>> Begin

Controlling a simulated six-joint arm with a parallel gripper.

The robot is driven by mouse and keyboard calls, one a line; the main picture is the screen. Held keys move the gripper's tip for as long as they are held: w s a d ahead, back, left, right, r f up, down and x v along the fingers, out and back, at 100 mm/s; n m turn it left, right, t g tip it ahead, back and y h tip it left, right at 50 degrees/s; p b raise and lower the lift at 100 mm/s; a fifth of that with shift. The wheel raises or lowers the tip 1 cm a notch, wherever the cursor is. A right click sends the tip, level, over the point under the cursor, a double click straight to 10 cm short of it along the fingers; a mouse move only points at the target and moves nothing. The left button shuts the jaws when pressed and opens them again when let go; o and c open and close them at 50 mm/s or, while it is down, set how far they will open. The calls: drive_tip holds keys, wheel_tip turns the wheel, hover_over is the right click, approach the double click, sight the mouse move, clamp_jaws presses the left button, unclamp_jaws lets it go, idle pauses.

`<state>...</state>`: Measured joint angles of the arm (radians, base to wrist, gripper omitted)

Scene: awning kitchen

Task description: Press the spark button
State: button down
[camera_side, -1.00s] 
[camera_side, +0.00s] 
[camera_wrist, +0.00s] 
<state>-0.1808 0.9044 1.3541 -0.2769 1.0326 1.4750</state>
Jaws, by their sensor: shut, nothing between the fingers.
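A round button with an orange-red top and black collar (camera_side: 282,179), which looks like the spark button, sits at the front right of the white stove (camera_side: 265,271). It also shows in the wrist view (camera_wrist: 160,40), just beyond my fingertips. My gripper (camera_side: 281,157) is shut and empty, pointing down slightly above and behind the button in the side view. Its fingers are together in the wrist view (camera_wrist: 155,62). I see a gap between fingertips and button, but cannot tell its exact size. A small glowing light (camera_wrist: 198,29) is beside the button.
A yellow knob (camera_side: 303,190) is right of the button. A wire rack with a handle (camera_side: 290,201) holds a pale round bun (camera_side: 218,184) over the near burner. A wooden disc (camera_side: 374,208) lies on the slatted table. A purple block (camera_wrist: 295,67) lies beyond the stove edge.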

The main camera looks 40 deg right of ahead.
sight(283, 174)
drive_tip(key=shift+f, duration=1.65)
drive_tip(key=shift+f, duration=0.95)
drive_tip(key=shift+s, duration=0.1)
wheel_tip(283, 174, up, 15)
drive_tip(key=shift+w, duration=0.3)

>> End

Exercise requirements
How many of the lines above include the string "joint"? Reply with the number by itself.

Answer
2